This blog is designed to highlight the paddling opportunities within South Dakota, mainly within a 50-mile radius of Sioux Falls. While Sioux Falls is far from the adventure of coastal regions, there is a certain satisfaction in utilizing the available waterways to observe weather, water conditions, and the landscape along the shoreline. In addition, there is a wealth of animal life on the waters of small South Dakota lakes, rivers, and creeks, including geese, ducks, pelicans, great blue heron, egrets, hawks, owls, perching birds, deer, raccoons, and beaver. Eagles, fox, and coyote are also sometimes spotted.

The sites described are places where I have kayaked over the past few years, mostly in South Dakota but sometimes including locations in Iowa and Minnesota. One of the best sources of information on the accessibility of small lakes is the South Dakota Atlas and Gazetteer, the large map book of South Dakota. Lakes with a public access are generally identified by a boat symbol marking the location of a launching site on public land.

You will notice the menu of paddling locations on the right side of the blog. Each of the postings is linked to one of the areas, and my intention is to provide a continuing review of the places where I paddle. Perhaps these narratives will help readers select waterways of interest to them. Please feel free to offer a comment regarding any of my postings; I would welcome the dialog.

I also maintain a companion blog that describes hiking opportunities within the Sioux Falls area. You can access that blog at:

Tuesday, July 30, 2013

Renwick Lake in Icelandic State Park, ND: July 23, 2013

Patricia, a reader of this blog from Omaha who also paddles lakes and streams in South Dakota, has sent me a new guest narrative describing her recent cruise on Renwick Lake, located in Icelandic State Park, North Dakota.  This is Patricia’s third guest narrative this season; her observations and experiences closely reflect my own solitary cruises.

Icelandic State Park, containing Renwick Lake, is located a few miles east of Cavalier, ND, near the Canadian border.  There is a dam at the east end, which is causing detours during work, and the Tongue River is somewhere at the other end.

I was in search of the river and started out about 10:45 from the boat ramp.
It was a clear and windless day, so paddling was easy.  I started to the left along the dam, and then came across a steep bluff filled with cliff swallow nests.  The bank was teeming with swallows darting in every direction and landing in the holes.  I paused to watch them speeding around.

In the reeds that fringed most of the lake shoreline, I discovered these two fugitives from the park beach over on the north shore.  This being a Tuesday, there was no one else on the water, and only one family on the beach when I finally pulled out.  Their mom told me the park was often deserted on weekdays, but very busy on the weekends.
Further along the south shore I came to the golf course.  It looked like a Grecian sylvan scene – with golf carts.  I stopped hugging the shore and paddled out to get a closer look at what appeared to be a large rock but turned out to be an equally large tree trunk.
I was enjoying this paddle with the cool temperatures, calm water, and solitude.  The only human activity I saw was an occasional crop duster overhead, including one biplane.  I continued toward the west end of the lake, keeping an eye out for the Tongue River.  There were several areas of dense vegetation in the water along the shores that hampered my exploration.  I picked my way very carefully through these and found a den of some sort on the shore, but no river yet.
There was lots of bird noise and activity around the lake.  I spied this pelican at the far north end and paddled toward him, hoping he might lead me to the river’s mouth, but found only more reeds and trees.  I was having a great day anyway.
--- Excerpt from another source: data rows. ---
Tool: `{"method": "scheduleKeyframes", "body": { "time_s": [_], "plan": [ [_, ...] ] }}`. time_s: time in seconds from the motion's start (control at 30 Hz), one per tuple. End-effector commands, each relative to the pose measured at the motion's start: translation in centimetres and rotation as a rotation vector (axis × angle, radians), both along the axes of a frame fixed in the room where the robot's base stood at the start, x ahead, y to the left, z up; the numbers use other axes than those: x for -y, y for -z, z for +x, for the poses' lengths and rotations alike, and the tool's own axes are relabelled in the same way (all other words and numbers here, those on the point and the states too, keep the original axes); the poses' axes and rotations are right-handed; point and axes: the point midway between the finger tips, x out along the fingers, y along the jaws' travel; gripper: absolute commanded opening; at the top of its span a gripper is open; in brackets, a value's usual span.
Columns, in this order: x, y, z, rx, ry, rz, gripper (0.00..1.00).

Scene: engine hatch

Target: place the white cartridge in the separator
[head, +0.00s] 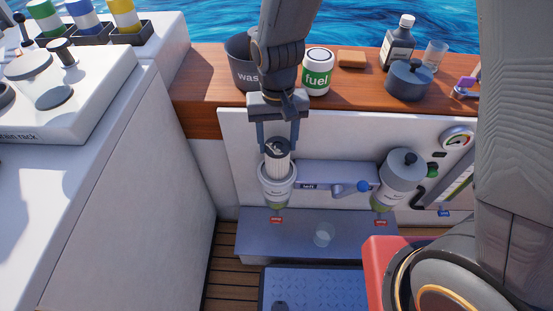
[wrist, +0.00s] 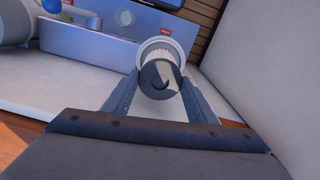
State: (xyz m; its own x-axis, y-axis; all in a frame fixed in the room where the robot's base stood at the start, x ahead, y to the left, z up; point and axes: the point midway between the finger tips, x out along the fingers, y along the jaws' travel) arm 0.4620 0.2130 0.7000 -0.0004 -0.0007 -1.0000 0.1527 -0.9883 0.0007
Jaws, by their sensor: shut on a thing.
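The white cartridge (head: 277,165) has a dark top and pleated white sides. It stands upright with its lower part inside the open separator bowl (head: 279,186) on the left, and its upper part shows above the rim. My gripper (head: 277,150) is directly above, shut on the cartridge's top. In the wrist view the cartridge (wrist: 160,80) sits between both fingers (wrist: 160,88), with the white rim of the separator (wrist: 165,43) around its far side. Whether the cartridge touches the bottom is hidden. A second separator (head: 401,178) at the right has a grey lid on.
A blue-handled lever (head: 362,186) sits on the bracket between the separators. A clear cup (head: 324,234) stands on the grey ledge (head: 350,240) below. The waste bin (head: 243,62), fuel can (head: 318,72) and dark pot (head: 408,80) stand on the wooden shelf behind.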

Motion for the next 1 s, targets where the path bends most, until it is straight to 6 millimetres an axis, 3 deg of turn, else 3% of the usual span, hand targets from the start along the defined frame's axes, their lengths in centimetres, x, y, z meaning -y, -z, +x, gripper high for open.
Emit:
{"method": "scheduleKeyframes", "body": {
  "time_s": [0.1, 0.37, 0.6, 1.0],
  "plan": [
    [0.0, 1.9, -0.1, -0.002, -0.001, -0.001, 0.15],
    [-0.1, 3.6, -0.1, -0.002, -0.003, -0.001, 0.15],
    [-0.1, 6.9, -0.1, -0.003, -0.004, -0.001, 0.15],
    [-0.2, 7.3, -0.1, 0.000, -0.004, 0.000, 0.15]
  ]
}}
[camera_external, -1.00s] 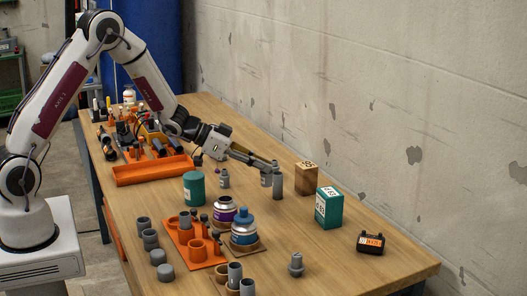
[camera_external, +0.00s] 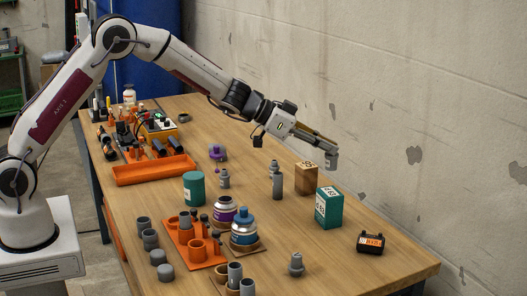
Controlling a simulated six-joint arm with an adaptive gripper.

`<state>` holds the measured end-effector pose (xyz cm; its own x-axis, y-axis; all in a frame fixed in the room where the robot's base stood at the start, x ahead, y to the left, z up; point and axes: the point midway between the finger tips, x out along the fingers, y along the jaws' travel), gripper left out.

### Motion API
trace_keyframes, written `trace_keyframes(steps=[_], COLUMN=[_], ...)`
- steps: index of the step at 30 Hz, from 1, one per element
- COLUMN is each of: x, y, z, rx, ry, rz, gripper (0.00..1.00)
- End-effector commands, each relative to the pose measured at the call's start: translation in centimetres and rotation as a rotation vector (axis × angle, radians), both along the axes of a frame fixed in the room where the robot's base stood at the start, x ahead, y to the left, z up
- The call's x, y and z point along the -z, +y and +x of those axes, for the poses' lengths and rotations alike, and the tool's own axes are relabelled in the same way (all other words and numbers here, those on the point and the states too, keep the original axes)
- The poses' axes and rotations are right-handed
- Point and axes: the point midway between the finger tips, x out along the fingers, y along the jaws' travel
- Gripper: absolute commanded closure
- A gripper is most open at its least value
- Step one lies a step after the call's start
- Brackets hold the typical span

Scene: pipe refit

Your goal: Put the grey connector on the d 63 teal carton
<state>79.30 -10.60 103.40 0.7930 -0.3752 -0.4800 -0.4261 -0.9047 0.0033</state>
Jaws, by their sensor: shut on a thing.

As I turned back, the placid water made for some impressive reflections of the great clouds overhead, adding to the splendor of the lake’s solitude and peace  (But still, no river.)
I was beginning to feel like I would never find the river.  I paddled back along the west shore, getting stuck and freeing myself from the matted vegetation, when I caught a glimpse of the smallest break in the trees.
It was barely discernable, but there was the river, finally.  It was very narrow where it flowed into the lake, but as I entered it became a decent-sized stream.  The banks were mostly reeds with groups of trees.
I paddled up the twisting river about half an hour until I approached what appeared to be the beginnings of a beaver dam.  I didn’t want to disturb it, so I turned and headed back to the boat ramp.
There were several spots in the banks that appeared to be where animals would come down to the water, but I never saw any.
I pulled out of the water about 1:00 p.m.  Renwick Lake was a great kayak trip for me, with beautiful scenery and the potential for birds and wildlife sightings.  It didn’t hurt that the weather was so cooperative.  But brother, it’s a long drive north!

My apologies fore the date stamp on the pictures; I changed batteries and forget to reset the camera.  Argh!


PenobscotPaddles said...

Just curious, how did the park get it's name?
( Icelandic )

Patricia from Omaha said...

Wikipedia (if it can be trusted) says the park was "established to preserve evidence of the Icelandic Heritage in North Dakota." It makes sense, as the Pioneer Heritage Center had a very decent small museum display of the settlement of the area, and nearby were old buildings including a beautiful church and the Gunlogson Homestead. Hope that answers your question.